* [WHAT IS EXPECTED]:
Retype the whole listing verbatim and keep the pictures out of it.

* [DATA SHOWN]:
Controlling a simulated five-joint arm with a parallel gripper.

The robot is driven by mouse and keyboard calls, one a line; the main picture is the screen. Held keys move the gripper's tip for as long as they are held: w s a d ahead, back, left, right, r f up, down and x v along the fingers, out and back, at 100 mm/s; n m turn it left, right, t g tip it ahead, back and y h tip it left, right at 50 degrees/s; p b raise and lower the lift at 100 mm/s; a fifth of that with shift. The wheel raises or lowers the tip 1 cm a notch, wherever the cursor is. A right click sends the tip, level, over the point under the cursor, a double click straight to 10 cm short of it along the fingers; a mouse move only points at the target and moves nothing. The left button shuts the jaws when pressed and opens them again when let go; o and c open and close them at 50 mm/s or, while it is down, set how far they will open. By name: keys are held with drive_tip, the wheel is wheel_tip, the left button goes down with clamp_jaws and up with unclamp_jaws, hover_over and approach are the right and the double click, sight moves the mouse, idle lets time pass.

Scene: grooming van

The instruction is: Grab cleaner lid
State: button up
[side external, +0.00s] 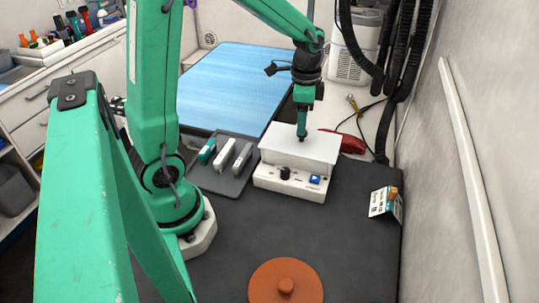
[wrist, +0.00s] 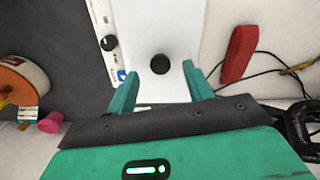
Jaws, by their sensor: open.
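The cleaner (side external: 290,183) is a white box with a black dial and a blue switch on its front. Its flat white lid (side external: 275,140) lies on top of it. In the wrist view, the lid (wrist: 178,22) has a round black knob (wrist: 160,64) in its middle. My gripper (side external: 302,133) points down over the lid. In the wrist view, my open gripper (wrist: 160,72) has one finger on each side of the knob, with gaps between. The side view does not clearly show the fingertips' height above the lid; the knob is mostly hidden there.
A dark tray with several clippers (side external: 225,155) stands left of the cleaner. A red object (side external: 350,143) with a cable lies behind right. An orange-brown disc (side external: 263,279) lies at the front. A small card (side external: 379,206) stands at right. The dark mat (side external: 340,232) before the cleaner is clear.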

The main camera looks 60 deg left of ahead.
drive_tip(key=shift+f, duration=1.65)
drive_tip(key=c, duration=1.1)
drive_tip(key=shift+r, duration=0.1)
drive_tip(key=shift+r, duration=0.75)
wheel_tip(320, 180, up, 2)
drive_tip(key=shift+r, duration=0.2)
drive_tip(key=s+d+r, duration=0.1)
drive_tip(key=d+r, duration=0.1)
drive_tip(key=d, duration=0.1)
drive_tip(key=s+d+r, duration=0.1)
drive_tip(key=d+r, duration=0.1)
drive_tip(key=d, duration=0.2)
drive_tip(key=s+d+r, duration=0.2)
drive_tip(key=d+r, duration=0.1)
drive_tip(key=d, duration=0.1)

* [RESPONSE TO THE TASK]:
Controlling a simulated five-joint arm with a parallel gripper.

The robot is driven by mouse and keyboard calls, one a line; the main picture is the screen. Held keys move the gripper's tip for as long as they are held: w s a d ahead, back, left, right, r f up, down and x v along the fingers, out and back, at 100 mm/s; n m turn it left, right, t g tip it ahead, back and y h tip it left, right at 50 degrees/s; p b raise and lower the lift at 100 mm/s; a fifth of that with shift. The wheel raises or lowers the tip 1 cm a notch, wherever the cursor is. A right click sends the tip, level, over the point under the cursor, a double click straight to 10 cm short of it along the fingers; a mouse move only points at the target and moves nothing. The left button shuts the jaws when pressed and opens them again when let go; o and c open and close them at 50 mm/s or, while it is down, set how far they will open. By name: keys are held with drive_tip, the wheel is wheel_tip, the left button goes down with clamp_jaws and up with unclamp_jaws, hover_over and approach are the right and the double click, sight moves the mouse, idle lets time pass.

Scene: grooming van

The instruction is: Grab cleaner lid
State: button up
[side external, +0.00s] 
[wrist, +0.00s] 
Jaws, by their sensor: open.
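The cleaner (side external: 290,183) is a white box with a black dial and a blue switch on its front. Its flat white lid (side external: 275,140) lies on top of it. In the wrist view, the lid (wrist: 178,22) has a round black knob (wrist: 160,64) in its middle. My gripper (side external: 302,133) points down over the lid. In the wrist view, my open gripper (wrist: 160,72) has one finger on each side of the knob, with gaps between. The side view does not clearly show the fingertips' height above the lid; the knob is mostly hidden there.
A dark tray with several clippers (side external: 225,155) stands left of the cleaner. A red object (side external: 350,143) with a cable lies behind right. An orange-brown disc (side external: 263,279) lies at the front. A small card (side external: 379,206) stands at right. The dark mat (side external: 340,232) before the cleaner is clear.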

The main camera looks 60 deg left of ahead.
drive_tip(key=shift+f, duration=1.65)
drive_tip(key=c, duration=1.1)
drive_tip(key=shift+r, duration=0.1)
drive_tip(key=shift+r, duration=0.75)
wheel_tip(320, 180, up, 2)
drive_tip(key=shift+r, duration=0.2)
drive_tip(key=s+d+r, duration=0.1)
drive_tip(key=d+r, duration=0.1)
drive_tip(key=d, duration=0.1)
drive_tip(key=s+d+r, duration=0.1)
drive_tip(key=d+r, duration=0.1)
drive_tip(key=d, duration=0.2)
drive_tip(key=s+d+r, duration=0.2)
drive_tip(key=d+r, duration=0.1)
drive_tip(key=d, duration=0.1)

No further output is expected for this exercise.